[Start of Given material]

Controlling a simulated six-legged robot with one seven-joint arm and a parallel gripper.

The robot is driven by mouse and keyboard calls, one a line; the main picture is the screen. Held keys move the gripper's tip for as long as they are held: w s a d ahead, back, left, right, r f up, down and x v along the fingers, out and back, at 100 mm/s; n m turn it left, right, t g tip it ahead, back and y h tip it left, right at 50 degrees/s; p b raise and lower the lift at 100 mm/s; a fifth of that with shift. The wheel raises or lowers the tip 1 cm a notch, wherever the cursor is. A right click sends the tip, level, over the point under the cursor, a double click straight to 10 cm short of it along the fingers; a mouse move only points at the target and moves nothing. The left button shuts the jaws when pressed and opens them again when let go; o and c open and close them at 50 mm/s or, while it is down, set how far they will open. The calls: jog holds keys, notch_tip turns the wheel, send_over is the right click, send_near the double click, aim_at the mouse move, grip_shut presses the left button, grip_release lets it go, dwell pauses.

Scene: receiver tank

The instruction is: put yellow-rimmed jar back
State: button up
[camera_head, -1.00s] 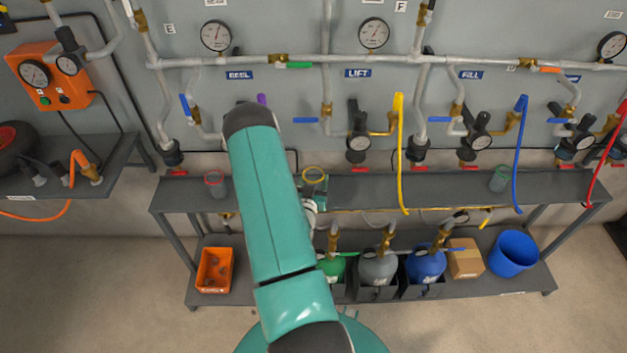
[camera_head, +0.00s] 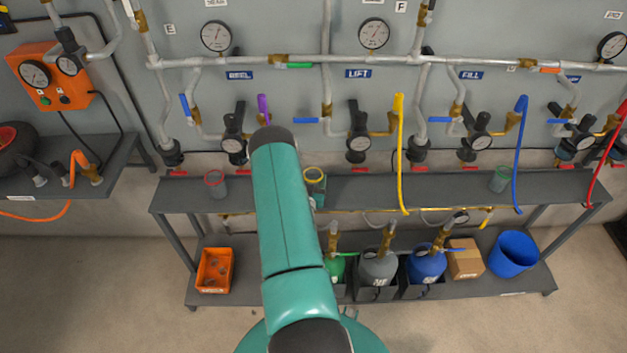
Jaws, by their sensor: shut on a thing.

[End of Given material]

Reproduce verbatim every line starting at the line that holds "State: button up" and ending with the final line of the data; omit the pictures.

State: button up
[camera_head, -1.00s] 
[camera_head, +0.00s] 
Jaws, by their sensor: shut on a thing.

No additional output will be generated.